--- start DATASET SECTION ---

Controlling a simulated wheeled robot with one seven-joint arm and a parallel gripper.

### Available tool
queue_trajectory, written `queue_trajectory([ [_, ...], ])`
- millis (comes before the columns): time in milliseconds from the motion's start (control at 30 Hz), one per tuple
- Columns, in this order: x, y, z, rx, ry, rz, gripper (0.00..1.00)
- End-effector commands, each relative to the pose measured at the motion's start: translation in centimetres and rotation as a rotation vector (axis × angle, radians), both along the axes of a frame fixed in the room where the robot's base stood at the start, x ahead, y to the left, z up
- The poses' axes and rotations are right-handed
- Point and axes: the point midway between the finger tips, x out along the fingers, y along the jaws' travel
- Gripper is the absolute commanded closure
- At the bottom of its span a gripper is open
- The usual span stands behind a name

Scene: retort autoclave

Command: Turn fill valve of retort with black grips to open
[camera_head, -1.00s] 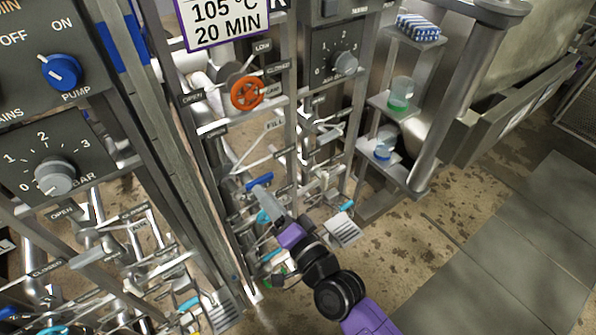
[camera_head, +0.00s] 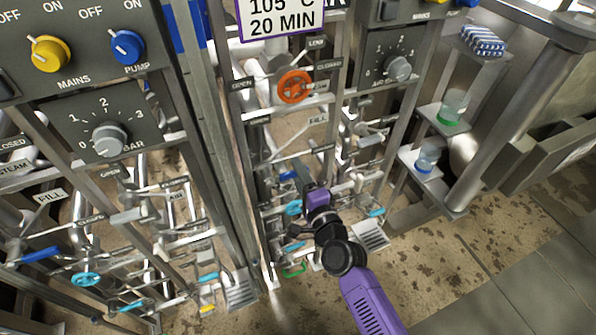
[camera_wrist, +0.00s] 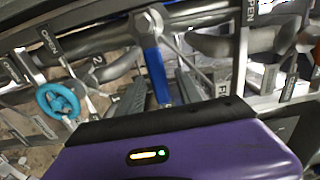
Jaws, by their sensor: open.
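The fill valve's blue lever (camera_head: 286,175) is on the right-hand pipe rack in the head view, partly hidden by my gripper (camera_head: 302,172). A FILL label (camera_head: 318,118) hangs above it. In the wrist view, the blue lever (camera_wrist: 154,65) runs from a pipe joint toward my gripper. My gripper is open, with a grey finger on either side of the lever's near end; contact cannot be told. No black grips can be made out.
An orange handwheel (camera_head: 295,87) is above. A cyan handwheel (camera_head: 293,207) is below, and another shows in the wrist view (camera_wrist: 57,101). Metal uprights and pipes crowd the rack. A shelf with a green-based jar (camera_head: 452,107) is right. Open floor (camera_head: 480,245) lies front right.

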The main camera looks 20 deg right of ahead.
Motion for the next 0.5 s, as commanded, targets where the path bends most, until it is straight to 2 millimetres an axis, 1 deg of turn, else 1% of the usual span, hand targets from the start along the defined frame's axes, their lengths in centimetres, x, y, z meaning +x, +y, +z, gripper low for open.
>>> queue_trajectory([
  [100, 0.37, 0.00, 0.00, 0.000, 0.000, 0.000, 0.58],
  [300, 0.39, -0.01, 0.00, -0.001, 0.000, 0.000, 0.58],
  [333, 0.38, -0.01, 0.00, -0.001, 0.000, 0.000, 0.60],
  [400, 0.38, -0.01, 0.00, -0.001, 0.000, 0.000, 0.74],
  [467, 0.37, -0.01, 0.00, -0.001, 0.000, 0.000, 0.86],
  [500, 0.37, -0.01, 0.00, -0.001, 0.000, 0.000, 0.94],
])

--- end DATASET SECTION ---

Extract every line that has the string "ahead" in it.

- End-effector commands, each relative to the pose measured at the motion's start: translation in centimetres and rotation as a rotation vector (axis × angle, radians), both along the axes of a frame fixed in the room where the robot's base stood at the start, x ahead, y to the left, z up
The main camera looks 20 deg right of ahead.

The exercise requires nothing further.